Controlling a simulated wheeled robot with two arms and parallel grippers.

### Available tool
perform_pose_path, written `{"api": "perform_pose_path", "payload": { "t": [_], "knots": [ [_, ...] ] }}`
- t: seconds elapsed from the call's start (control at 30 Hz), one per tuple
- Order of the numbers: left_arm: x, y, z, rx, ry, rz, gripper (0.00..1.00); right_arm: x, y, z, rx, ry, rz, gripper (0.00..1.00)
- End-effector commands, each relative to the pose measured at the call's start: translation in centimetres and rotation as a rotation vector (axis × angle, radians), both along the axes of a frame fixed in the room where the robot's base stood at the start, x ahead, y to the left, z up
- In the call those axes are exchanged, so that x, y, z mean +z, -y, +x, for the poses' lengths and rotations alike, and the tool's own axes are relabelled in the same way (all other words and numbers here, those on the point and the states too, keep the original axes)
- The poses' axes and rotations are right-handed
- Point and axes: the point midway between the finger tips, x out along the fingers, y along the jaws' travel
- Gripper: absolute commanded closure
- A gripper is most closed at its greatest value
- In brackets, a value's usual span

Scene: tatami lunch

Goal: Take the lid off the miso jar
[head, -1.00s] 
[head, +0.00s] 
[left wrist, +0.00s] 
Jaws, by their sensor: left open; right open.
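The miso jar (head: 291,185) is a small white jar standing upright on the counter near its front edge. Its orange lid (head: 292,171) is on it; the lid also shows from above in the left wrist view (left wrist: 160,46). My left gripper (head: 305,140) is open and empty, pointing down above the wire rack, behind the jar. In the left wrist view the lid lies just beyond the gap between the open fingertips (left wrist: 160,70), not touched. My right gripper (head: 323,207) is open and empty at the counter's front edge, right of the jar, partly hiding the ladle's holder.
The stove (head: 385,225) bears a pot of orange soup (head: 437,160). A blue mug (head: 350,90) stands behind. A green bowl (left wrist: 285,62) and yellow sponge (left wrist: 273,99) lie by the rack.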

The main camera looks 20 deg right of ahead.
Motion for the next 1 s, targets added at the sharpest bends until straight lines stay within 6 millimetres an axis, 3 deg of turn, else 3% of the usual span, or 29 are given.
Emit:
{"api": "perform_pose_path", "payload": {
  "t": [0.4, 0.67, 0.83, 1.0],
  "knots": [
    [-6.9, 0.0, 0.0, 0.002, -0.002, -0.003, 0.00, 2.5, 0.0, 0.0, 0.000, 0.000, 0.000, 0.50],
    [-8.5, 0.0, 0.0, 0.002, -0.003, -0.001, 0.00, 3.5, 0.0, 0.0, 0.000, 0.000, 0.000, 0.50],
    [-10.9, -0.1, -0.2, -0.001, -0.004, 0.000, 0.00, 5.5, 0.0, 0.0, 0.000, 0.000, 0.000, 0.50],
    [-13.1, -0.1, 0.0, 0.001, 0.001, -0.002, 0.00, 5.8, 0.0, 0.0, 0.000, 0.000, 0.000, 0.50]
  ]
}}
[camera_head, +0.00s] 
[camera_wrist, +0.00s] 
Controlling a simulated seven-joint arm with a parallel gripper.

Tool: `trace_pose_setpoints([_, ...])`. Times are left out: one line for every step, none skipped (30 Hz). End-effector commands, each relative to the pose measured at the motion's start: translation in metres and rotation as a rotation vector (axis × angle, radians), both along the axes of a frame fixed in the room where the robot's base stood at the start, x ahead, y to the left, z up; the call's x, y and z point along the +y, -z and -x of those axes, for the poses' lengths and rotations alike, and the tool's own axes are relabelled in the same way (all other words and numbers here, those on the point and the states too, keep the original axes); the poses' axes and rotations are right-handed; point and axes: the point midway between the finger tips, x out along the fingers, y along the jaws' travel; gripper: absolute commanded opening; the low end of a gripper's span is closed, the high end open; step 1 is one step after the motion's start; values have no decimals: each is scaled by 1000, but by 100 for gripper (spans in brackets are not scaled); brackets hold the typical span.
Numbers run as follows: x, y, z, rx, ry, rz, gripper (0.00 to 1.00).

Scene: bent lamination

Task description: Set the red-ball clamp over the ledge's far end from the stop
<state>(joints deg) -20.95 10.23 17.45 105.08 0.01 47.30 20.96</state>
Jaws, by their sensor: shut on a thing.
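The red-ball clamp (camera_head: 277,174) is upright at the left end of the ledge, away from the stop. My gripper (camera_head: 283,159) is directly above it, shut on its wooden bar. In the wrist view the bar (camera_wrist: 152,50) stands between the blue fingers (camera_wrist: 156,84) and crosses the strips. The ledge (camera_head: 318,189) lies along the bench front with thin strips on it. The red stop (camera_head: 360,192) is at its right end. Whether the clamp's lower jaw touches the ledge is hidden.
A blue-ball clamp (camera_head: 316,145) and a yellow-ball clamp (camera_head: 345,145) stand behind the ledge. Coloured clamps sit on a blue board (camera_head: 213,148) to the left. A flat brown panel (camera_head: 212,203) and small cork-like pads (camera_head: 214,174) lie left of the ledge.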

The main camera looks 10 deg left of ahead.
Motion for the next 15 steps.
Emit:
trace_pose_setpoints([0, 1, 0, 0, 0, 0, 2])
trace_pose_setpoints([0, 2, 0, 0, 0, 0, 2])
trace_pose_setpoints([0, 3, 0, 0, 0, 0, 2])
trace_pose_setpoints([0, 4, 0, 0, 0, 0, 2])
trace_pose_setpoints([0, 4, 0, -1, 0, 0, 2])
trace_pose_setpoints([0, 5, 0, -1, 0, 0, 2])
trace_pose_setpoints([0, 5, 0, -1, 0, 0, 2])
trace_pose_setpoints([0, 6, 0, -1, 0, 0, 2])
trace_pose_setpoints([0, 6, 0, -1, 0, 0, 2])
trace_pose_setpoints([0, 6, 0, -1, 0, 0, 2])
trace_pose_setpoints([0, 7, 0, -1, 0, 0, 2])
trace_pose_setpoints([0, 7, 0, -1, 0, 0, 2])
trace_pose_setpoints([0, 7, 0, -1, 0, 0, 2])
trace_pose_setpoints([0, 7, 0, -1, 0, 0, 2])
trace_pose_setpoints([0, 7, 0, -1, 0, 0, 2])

....

Answer only with how many lines in the records include "Controlling".

2